Opinion of the Court

Montgomery, J.

The sole question presented in this ease is whether the filing of an affidavit for transcript with a justice of the peace, and the filing of such transcript in the circuit court, after the expiration of five days from the rendition of judgment, and before a stay of execution has ever been entered with the justice, operate to divest the justice of jurisdiction of the cause, and to prevent the party against whom the judgment was entered from thereafter entering a stay with the justice.

We think this question should be answered in the affirmative. Section 6947, 3 How. Stat. (Act No. 173, Laws of 1885), provides that whenever an execution may by law be issued upon any judgment rendered by a justice of the peace for $20 or over, exclusive of costs, the party in whose favor such judgment shall have been rendered may proceed to take steps to file a transcript in the circuit court. Section 6948 provides for the filing of such transcript with the clerk of the circuit court. How. Stat. § 6949 is as follows:

“Such judgment shall have the same effect as a judgment rendered in the circuit or district court, and may in the same manner be enforced, discharged, and canceled; and execution may be issued thereon against both the surety and the person against whom the judgment was rendered, or either of them, in the same manner as if execution were to be issued by the justice."

Section 6993 provides:

“ Whenever a transcript of a judgment rendered by a justice of the peace shall have been filed and docketed by the clerk of the circuit or district court for the county, all executions thereon shall be issued out of and under the seal of such circuit or district court, and the power and authority of the justice in respect to such judgment shall cease."

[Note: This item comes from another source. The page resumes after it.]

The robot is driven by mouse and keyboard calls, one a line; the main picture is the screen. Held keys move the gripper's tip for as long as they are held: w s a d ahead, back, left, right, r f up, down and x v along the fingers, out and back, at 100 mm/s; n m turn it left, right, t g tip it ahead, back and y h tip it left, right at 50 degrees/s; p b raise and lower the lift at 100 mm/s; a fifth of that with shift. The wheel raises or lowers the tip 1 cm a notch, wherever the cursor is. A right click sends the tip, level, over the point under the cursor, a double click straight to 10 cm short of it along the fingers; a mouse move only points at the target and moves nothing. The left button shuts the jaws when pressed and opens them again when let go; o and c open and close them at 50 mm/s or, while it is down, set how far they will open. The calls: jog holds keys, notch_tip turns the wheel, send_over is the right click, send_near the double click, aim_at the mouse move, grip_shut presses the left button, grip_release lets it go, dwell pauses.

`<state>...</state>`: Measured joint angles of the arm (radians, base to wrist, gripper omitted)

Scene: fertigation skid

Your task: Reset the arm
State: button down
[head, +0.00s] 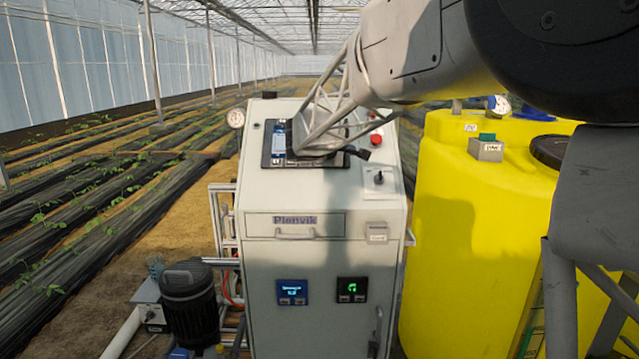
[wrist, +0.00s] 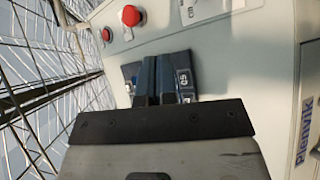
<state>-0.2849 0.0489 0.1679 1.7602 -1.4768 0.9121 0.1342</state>
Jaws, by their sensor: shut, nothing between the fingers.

We do not see any ambiguity or uncertainty in the *299language employed in these sections. At the expiration of five days from the rendition of the judgment execution “may by law be issued.” The transcript may therefore be taken out and entered. This is done, and the case docketed in the circuit, and the “power and authority of the justice in respect to such judgment shall cease.” The learned circuit judge took a different view, and set aside the judgment docketed in the circuit. In this, we think, he was in error, and the writ requiring the correction of this error should issue.

.Hooker, C. J., and Grant, J., concurred with Montgomery, J.

Dissenting Opinion

McGrath, J.

(dissenting). Relator recovered judgment before a justice of the peace against one Pokriefka, March 7, 1893. On March 13, 1893, relator took a transcript from the justice, filed the same in the circuit court, and an execution was issued thereon. March 14, 1893, Pokriefka filed with the justice a stay of execution. On March 23, 1893, Pokriefka moved the circuit court for an order recalling said execution and vacating the judgment in the circuit. The circuit judge granted said motion, and this is an application for a mandamus directing the circuit judge to vacate said order.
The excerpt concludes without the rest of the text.